Search the records that follow and extract every line containing the string "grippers".

[Stored entries]
━━━━

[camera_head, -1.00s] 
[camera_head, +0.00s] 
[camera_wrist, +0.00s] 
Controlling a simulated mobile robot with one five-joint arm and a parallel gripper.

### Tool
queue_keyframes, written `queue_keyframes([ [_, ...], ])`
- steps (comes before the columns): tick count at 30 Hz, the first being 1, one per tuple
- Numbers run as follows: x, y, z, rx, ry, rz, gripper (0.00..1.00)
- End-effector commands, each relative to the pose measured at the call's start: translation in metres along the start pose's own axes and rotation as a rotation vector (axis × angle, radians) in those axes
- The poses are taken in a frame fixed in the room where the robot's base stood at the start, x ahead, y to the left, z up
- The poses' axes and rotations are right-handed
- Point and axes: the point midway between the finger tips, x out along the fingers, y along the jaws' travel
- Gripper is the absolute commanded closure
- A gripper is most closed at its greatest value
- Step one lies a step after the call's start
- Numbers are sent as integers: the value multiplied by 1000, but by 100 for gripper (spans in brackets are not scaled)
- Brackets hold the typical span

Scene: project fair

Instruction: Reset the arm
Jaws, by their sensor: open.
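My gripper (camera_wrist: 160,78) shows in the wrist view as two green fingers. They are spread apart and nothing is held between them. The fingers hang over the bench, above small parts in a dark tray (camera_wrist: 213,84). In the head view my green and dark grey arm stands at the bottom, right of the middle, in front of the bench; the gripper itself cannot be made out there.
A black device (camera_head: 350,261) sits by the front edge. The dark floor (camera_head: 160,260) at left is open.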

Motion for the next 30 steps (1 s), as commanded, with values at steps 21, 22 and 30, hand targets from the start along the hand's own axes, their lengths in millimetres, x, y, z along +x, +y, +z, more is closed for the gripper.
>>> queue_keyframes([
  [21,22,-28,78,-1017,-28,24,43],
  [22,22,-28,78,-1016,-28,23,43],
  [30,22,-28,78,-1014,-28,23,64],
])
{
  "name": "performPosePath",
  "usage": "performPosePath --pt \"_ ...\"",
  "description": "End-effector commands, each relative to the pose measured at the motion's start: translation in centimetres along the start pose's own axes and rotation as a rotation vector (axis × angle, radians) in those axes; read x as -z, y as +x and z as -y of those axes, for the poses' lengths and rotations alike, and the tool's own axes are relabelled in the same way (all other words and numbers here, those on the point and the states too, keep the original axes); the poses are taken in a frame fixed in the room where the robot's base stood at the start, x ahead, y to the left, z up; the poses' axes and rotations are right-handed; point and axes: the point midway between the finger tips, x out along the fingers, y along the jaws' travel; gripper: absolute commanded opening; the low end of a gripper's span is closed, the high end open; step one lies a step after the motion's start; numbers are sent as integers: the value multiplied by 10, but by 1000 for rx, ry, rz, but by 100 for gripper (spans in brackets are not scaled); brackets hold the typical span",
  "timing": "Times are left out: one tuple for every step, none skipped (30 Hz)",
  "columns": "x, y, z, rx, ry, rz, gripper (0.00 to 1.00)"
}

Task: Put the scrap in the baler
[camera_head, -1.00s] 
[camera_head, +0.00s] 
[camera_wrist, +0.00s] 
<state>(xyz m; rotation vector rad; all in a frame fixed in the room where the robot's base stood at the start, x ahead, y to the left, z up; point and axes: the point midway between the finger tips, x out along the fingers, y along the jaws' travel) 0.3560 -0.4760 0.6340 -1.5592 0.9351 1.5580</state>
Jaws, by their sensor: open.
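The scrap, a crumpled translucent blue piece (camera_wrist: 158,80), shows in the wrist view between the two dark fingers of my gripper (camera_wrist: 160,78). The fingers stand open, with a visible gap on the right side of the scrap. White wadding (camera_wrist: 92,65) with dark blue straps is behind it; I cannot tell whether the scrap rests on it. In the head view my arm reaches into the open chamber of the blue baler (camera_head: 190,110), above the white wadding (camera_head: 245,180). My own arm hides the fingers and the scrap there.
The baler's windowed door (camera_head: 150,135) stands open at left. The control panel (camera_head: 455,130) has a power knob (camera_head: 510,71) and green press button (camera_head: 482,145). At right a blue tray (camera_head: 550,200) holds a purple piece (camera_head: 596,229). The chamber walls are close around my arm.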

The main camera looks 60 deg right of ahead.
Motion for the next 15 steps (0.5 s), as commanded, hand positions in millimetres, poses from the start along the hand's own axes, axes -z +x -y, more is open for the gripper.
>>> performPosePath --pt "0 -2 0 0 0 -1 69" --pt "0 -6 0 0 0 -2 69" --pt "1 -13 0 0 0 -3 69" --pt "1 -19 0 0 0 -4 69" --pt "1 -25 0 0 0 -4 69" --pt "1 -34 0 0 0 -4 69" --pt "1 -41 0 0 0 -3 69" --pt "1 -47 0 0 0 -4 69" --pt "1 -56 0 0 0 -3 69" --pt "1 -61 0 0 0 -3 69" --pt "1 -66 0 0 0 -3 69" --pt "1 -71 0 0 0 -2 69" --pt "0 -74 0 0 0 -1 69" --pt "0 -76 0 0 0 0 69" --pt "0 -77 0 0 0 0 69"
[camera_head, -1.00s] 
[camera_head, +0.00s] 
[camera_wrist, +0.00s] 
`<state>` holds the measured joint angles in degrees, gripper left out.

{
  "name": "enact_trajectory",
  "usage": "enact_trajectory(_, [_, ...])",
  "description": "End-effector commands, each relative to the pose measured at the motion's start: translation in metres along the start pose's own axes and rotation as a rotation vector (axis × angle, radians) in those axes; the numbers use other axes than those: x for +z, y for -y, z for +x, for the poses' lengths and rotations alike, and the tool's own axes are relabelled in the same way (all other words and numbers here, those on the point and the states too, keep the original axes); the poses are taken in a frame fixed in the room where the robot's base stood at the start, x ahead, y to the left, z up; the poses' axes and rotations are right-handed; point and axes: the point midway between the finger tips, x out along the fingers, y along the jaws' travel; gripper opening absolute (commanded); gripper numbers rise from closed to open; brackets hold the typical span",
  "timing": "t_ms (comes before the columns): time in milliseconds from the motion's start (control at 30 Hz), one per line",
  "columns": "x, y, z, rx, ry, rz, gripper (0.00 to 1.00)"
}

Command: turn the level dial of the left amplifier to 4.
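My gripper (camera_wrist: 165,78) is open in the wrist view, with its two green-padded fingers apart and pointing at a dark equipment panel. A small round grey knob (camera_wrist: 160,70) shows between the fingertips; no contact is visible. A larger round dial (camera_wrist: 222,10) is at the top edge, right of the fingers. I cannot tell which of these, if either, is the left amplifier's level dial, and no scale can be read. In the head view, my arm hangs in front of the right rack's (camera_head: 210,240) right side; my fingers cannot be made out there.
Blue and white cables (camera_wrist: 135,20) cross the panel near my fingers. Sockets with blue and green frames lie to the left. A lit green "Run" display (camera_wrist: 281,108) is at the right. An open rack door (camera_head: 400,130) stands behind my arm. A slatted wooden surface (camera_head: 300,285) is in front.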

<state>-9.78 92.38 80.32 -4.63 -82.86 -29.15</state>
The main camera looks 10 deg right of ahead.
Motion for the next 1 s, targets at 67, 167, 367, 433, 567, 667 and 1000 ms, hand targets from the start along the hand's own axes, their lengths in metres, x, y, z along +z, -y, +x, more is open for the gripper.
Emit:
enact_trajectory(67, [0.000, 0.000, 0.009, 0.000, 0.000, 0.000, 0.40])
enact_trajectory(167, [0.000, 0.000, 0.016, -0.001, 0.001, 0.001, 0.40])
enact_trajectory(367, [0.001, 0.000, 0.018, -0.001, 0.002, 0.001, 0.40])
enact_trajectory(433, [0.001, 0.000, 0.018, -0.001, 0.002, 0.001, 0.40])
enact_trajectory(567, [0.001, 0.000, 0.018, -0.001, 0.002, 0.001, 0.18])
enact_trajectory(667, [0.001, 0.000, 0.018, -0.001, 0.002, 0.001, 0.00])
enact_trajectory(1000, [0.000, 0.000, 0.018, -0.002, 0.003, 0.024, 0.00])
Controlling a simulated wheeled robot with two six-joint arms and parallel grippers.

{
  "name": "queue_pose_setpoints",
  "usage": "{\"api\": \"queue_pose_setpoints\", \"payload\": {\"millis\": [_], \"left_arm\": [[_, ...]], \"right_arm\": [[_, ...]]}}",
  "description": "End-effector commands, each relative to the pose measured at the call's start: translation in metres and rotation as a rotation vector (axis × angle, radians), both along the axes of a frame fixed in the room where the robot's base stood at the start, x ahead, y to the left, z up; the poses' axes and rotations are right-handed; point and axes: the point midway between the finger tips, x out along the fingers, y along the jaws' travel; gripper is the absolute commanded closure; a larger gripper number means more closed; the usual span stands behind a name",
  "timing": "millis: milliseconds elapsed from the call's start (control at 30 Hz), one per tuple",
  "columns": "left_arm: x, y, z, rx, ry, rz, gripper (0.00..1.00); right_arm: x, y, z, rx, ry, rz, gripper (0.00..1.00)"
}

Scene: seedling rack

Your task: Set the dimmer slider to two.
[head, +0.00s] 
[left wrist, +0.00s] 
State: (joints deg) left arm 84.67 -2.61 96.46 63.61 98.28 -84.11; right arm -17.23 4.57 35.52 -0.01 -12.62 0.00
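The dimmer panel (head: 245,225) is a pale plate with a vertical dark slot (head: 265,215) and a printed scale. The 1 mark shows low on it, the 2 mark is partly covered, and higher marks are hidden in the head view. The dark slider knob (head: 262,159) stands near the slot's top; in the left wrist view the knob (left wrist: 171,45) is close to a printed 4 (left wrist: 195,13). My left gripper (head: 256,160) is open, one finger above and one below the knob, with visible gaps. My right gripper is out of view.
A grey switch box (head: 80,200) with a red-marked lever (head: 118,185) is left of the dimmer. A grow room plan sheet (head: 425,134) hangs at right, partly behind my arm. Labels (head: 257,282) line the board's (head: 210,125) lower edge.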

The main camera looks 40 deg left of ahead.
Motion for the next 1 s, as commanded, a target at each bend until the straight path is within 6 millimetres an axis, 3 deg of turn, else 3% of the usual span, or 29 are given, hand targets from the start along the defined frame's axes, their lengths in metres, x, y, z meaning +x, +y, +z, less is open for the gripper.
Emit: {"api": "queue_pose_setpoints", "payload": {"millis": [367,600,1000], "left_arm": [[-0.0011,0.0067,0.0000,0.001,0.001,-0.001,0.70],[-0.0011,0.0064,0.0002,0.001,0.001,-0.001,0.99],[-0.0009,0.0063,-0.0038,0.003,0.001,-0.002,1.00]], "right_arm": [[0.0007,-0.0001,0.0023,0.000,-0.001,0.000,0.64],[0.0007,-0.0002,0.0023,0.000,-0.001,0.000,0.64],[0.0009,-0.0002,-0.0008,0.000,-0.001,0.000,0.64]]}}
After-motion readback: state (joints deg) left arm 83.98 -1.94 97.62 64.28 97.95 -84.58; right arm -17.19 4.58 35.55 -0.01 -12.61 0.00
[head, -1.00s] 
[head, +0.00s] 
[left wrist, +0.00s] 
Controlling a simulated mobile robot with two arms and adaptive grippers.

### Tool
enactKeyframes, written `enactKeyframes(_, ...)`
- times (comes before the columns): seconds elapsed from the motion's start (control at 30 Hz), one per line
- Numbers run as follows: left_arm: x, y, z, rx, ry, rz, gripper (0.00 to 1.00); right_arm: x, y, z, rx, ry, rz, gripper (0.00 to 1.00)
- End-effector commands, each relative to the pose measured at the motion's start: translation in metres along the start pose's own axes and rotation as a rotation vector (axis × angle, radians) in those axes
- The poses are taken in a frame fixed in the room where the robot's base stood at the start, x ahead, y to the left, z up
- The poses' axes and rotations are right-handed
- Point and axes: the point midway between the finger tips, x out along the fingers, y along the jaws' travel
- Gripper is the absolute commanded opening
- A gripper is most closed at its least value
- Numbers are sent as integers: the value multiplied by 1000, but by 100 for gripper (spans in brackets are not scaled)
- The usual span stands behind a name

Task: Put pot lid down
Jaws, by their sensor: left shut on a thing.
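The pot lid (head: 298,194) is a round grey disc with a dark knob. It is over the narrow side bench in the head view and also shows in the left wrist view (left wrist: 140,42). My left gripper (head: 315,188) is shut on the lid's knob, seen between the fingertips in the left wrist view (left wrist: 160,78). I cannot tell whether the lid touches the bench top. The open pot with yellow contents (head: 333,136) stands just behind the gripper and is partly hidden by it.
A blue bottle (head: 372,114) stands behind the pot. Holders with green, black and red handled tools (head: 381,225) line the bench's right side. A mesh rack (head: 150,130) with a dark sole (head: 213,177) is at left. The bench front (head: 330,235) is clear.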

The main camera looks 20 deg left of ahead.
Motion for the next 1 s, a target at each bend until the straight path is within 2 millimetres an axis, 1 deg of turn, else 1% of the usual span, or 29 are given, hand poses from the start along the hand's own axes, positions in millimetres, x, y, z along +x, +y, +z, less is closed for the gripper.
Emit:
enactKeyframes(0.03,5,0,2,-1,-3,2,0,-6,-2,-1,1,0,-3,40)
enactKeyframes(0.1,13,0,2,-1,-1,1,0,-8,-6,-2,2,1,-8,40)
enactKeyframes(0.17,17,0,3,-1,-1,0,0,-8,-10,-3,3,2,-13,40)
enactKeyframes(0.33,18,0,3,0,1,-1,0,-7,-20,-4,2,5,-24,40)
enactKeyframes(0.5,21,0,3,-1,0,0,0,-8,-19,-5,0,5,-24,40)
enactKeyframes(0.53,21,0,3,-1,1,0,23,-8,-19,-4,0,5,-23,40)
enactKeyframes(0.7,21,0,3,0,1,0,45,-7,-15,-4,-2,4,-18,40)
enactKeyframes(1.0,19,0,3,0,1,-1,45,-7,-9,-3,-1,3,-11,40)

━━━━

-- Exercise output --
Controlling a simulated wheeled robot with two six-joint arms and parallel grippers.
Controlling a simulated mobile robot with two arms and adaptive grippers.

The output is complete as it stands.